§ **Instruction**:
From the listing below, tally the lines that include "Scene". Return only the total.

--- BEGIN Exercise materials ---

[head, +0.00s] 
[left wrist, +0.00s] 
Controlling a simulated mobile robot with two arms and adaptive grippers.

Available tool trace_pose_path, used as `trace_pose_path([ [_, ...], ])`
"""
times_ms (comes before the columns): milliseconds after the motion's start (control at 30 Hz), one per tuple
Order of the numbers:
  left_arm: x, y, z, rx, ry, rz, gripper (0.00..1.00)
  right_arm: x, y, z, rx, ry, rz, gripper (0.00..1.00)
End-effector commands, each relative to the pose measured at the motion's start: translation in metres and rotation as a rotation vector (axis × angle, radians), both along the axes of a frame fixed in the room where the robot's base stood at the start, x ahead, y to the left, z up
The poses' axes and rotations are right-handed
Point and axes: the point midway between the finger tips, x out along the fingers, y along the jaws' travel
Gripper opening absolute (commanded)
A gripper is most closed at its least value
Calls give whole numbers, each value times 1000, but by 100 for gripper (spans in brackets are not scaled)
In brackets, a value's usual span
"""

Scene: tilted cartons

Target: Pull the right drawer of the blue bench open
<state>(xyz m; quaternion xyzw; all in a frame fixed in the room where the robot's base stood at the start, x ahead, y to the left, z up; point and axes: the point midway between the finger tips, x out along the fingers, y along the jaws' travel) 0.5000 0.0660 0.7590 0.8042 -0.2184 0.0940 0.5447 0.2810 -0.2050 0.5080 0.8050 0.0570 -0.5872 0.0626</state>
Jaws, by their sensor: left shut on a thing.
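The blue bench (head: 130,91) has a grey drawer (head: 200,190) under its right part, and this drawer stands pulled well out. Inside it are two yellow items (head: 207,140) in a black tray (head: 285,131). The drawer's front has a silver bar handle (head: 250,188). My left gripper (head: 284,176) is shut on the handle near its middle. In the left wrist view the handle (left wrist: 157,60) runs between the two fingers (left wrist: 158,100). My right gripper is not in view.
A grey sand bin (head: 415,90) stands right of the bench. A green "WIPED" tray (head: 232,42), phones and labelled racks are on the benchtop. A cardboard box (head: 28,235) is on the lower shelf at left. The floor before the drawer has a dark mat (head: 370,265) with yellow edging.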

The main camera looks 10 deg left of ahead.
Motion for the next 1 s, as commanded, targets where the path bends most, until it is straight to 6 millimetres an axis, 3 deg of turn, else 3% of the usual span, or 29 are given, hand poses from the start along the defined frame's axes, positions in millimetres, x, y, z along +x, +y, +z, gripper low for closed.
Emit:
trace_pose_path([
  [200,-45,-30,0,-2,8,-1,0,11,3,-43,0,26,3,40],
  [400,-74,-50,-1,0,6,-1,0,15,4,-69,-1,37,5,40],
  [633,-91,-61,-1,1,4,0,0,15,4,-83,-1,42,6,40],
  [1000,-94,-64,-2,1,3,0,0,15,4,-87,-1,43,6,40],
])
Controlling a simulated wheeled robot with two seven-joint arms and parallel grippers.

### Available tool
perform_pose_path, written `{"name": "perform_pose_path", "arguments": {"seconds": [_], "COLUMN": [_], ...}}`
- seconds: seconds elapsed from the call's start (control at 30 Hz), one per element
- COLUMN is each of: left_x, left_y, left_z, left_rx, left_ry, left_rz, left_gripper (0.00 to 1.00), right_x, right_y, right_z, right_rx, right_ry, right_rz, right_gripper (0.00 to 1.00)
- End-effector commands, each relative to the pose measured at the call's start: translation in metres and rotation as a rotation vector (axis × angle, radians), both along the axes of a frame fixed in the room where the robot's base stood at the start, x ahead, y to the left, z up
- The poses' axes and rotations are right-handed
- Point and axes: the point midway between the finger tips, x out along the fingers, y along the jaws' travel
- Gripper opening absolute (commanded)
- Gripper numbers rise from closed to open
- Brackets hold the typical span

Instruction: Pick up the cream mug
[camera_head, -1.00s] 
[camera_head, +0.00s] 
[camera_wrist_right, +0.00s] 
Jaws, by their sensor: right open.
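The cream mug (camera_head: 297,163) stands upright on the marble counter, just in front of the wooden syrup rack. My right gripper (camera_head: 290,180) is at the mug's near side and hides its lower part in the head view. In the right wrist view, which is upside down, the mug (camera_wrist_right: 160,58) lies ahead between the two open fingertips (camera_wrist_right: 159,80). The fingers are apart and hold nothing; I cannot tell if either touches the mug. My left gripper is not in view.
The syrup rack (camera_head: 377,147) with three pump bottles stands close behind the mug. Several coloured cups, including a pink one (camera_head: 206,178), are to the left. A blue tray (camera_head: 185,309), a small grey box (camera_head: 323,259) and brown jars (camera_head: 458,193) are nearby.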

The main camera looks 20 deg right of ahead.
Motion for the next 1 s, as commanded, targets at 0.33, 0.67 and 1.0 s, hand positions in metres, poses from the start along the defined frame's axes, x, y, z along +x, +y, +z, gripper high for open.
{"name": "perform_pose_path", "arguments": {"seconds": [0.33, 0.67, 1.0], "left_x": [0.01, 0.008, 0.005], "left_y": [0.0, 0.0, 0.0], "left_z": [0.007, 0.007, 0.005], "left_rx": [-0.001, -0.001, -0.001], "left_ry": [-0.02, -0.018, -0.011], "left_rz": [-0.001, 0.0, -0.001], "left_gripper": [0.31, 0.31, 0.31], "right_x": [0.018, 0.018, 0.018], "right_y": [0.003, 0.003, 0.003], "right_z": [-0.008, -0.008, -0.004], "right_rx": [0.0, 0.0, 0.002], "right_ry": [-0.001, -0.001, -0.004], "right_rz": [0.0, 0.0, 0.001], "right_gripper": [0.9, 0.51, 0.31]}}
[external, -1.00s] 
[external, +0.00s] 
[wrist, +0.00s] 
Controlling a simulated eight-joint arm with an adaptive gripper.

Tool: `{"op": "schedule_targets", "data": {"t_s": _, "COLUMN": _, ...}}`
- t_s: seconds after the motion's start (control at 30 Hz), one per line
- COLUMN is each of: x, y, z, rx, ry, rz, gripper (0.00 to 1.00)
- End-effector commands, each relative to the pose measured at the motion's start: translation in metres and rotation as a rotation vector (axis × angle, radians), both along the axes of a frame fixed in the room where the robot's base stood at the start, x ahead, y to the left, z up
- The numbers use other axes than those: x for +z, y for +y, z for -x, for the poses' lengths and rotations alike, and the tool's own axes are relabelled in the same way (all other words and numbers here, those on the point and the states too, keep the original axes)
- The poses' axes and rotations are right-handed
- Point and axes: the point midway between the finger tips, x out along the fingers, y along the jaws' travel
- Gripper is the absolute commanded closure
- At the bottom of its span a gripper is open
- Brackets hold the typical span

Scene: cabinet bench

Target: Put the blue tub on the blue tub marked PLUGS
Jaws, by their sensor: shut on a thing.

--- END Exercise materials ---

§ **Task output**:
2